When drawing for illustration, I prefer monochromatic marks, scanned in, then digitally manipulated and collaged together on screen. I like mechanical pencils for architectural drawings. I prefer softer graphite for darker marks. I use a Pentel brush pen for quick studies when I am away from my desk.
I keep two sketchbooks at a time. One, for sketches from direct observation just to keep in shape, and the other for ideas. That sketchbook is a hybrid of writing and sketches.

If you could give a viewer clues to understanding your art, what would you say?
There is normally a narrative and the visual clues are signifiers. I can be very subtle. The game requires a viewer to unpack an image. I use unnatural scale and paradox as tools to project a theme.

Do you think illustration has the eye of the public or could public awareness of this field be improved upon?
I think illustration has the eye of the public because it's so ubiquitous today, although the public are only passive consumers. Utilizing illustration properly enhances meaning and inspires dialogue.
If you are an illustrator, you're probably more aware of illustration than the average person. Illustration should look outward. To improve awareness, it's the duty of an illustrator to be more aware of the public.

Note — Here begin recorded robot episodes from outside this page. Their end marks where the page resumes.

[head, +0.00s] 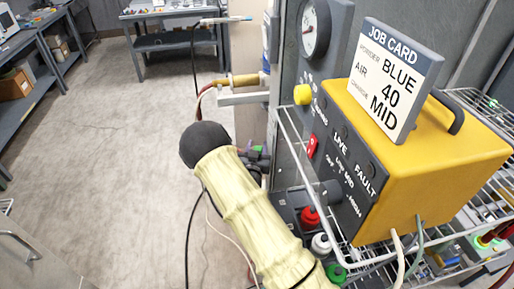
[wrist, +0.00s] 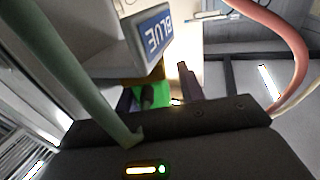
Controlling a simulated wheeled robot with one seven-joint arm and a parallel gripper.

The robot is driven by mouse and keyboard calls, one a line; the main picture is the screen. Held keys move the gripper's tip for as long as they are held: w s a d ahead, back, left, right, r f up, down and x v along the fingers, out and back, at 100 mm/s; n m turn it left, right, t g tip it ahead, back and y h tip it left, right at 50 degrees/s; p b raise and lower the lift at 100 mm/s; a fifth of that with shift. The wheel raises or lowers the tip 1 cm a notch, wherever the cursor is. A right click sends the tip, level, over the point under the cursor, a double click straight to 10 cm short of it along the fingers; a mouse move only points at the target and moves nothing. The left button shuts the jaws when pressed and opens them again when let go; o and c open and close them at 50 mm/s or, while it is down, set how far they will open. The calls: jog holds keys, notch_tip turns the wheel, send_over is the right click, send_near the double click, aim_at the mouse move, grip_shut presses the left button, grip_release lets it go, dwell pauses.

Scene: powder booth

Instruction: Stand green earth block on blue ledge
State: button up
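In the wrist view a bright green piece (wrist: 164,93), which looks like the green earth block, shows between the fingers of my gripper (wrist: 157,97). The purple-sided fingers stand apart, with a light gap on the block's right side. A dark part covers some of the green. A grey ledge-like body (wrist: 105,62) with a blue label (wrist: 155,32) reading BLUE, upside down, lies just beyond. In the head view my sleeved arm hides most of my gripper; only a small bit of green (head: 258,150) shows beside it.
A yellow powder unit (head: 440,150) with a job card (head: 396,80) sits on a wire rack at right. Red (head: 310,216), white (head: 321,244) and green (head: 336,272) caps stand below. A pink hose (wrist: 292,45) and a green hose (wrist: 85,75) pass near my gripper. Floor at left is clear.

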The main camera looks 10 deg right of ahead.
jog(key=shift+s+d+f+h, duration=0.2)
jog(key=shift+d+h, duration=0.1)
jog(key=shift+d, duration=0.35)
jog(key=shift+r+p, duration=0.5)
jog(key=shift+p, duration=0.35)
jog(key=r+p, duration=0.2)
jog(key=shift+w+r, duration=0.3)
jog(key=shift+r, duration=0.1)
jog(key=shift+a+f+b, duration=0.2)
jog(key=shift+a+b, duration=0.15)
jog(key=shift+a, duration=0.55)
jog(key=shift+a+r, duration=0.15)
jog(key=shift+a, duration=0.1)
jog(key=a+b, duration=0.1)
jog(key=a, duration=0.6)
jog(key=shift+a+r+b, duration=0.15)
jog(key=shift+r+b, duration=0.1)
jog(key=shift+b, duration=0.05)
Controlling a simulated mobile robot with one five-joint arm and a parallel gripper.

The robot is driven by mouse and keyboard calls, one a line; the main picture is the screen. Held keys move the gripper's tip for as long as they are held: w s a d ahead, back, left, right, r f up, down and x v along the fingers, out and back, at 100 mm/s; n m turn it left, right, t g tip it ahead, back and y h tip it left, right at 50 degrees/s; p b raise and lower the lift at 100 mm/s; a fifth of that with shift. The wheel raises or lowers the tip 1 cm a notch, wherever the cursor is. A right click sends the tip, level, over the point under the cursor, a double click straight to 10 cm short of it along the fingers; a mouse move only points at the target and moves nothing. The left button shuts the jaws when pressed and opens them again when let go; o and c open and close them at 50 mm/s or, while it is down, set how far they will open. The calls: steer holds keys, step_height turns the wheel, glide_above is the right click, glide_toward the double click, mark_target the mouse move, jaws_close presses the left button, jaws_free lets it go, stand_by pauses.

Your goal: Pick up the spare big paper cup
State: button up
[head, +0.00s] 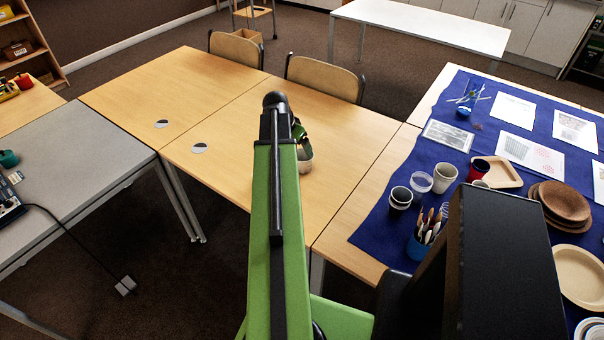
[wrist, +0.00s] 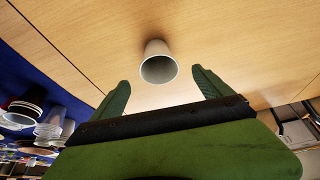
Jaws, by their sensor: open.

Why does art matter to you? Why might it matter to the world?
I don't think art needs to justify itself. I feel I have achieved something when I finish an image. It matters that I belong to a discipline in art that is striving to engage and interact. Illustration is an honest medium and I am a proud advocate of it.
Art isn't ordinary and it's the color we need in an otherwise beige existence. Theoretically, I think art exists to stimulate. Cultural value is what gives the world an identity, worth, and life. Without art, we would see the death of progress. It is an unstoppable force. Art exists and is unapologetic for it.

If you could look back or forward a hundred years, do you think the life of an illustrator was or will be better than today?
The sci-fi fan in me wants to invent a wild prediction for the future. There is a risk I'll go off on a tangent.
Broadly, the conversation changes and language can be reinvented or cast aside, but in the grander narrative, art was, is, and will continue to be discussed. When the world changes, so does art. We'll keep prattling on. Life can change, it can get harder but art is unflinching in its lack of compromise.